I’ve first noticed ‘Lea poesía’ inscribed on stickers behind tables and chairs at a bar. Yesterday I noticed the same at a café. Sometimes the message takes a more drastic form: ‘Por favor, lea poesía’.
Satire aside, do such messages aim to inspire more socially engaging etiquette? - in contrast the lobotomized, behind a computer? - similar to the ‘we don’t offer WiFi, talk amongst yourselves’ series I recall in the States? That is, ‘lea poesía’ could serve as a figure of speech, like a pivot, like that rubber band wrapped around the wrist.
Concerning public WiFi, I don’t particularly care for it. If I bring the tablet, it is ultimately to address some form of writing, an offline activity. Though if I do connect, it’s almost invariably to squander time with something inconsequentially stupid or postponable. (Nor do I need electric sockets, thanks to the exorbitant battery lifetimes these days.) Better socialize.

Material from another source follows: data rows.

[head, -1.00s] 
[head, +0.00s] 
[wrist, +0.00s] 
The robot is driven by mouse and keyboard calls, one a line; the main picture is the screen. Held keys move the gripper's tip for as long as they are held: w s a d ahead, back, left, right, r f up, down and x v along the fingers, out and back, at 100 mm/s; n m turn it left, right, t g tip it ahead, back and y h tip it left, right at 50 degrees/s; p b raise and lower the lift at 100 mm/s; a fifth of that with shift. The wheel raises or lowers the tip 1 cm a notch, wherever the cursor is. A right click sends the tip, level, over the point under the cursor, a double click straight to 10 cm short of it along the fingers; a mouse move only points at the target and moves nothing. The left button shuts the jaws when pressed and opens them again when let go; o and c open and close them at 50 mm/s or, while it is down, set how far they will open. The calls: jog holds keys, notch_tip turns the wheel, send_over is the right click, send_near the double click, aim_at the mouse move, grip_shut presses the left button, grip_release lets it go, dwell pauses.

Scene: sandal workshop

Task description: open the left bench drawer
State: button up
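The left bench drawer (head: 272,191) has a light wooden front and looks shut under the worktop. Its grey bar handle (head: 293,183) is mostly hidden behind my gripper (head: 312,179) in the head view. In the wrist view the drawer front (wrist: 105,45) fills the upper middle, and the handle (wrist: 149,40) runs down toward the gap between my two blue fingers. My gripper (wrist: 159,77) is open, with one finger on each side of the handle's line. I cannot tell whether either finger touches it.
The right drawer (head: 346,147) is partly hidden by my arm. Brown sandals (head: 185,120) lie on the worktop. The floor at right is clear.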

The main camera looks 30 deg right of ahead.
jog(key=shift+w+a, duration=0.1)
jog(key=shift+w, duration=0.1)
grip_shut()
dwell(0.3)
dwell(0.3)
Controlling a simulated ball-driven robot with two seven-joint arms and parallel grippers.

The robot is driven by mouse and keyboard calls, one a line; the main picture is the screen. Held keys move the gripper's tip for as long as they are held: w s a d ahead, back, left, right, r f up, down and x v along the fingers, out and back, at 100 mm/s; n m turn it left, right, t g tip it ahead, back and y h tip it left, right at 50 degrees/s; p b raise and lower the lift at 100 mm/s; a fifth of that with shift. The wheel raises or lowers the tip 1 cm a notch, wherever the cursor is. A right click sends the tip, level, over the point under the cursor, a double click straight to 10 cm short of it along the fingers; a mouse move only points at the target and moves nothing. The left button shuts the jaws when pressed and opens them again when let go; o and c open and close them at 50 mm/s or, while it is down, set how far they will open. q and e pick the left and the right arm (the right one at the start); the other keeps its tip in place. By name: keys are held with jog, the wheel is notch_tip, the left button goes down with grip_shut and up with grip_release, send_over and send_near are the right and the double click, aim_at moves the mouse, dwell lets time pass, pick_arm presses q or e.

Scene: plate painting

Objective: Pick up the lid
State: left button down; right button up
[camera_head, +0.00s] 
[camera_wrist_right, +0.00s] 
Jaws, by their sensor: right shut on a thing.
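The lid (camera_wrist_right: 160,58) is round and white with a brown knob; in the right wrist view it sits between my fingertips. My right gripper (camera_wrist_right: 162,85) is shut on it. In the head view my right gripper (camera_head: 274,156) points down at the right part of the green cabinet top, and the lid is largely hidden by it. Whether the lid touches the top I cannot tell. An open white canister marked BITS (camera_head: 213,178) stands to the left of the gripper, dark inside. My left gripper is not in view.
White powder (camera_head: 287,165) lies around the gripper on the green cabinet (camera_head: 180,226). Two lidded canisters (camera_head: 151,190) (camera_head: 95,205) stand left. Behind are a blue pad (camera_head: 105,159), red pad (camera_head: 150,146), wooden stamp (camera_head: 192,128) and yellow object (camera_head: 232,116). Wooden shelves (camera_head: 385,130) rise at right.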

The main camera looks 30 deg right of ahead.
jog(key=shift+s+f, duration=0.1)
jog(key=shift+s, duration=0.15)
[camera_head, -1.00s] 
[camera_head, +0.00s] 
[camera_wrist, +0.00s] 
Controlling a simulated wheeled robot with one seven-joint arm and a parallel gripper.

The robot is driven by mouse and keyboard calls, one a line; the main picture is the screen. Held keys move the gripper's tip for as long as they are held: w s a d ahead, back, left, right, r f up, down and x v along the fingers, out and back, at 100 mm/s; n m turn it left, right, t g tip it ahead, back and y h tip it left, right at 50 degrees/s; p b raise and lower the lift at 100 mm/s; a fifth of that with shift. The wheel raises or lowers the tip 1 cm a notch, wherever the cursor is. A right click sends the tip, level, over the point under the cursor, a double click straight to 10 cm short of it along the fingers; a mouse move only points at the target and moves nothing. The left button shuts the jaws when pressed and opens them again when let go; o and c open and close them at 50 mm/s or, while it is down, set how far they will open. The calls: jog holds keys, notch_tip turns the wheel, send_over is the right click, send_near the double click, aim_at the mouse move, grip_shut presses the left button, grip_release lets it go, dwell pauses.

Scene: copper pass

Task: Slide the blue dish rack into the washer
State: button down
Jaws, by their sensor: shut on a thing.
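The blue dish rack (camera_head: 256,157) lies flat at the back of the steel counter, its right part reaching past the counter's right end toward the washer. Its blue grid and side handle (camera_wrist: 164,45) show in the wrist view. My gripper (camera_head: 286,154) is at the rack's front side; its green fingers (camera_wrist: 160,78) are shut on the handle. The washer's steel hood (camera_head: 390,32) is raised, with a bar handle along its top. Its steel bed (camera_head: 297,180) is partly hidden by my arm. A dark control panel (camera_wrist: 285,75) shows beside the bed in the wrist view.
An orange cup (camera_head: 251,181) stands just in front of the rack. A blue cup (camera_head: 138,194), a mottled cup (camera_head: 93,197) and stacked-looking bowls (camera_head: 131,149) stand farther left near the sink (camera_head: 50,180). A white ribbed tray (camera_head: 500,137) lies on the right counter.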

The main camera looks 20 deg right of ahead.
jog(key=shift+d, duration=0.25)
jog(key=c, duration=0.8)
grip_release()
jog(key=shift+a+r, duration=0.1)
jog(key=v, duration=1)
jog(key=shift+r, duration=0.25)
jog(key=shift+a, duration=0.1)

Maybe the campaign aims not to influence the real-worldliness of our presence, but the quality of our escape, provided that we’re already bound for one? That is, don’t mindlessly scroll your smartphone, but at least read something of value, like poetry. Poetry readings at bars … imagine.
Next is the question of encouraging the paper form of quality reading in place of electronics. What sort of sticker slogan could communicate such agenda?
It has to be something subliminal. As with anything of the sort, I think images are better suited.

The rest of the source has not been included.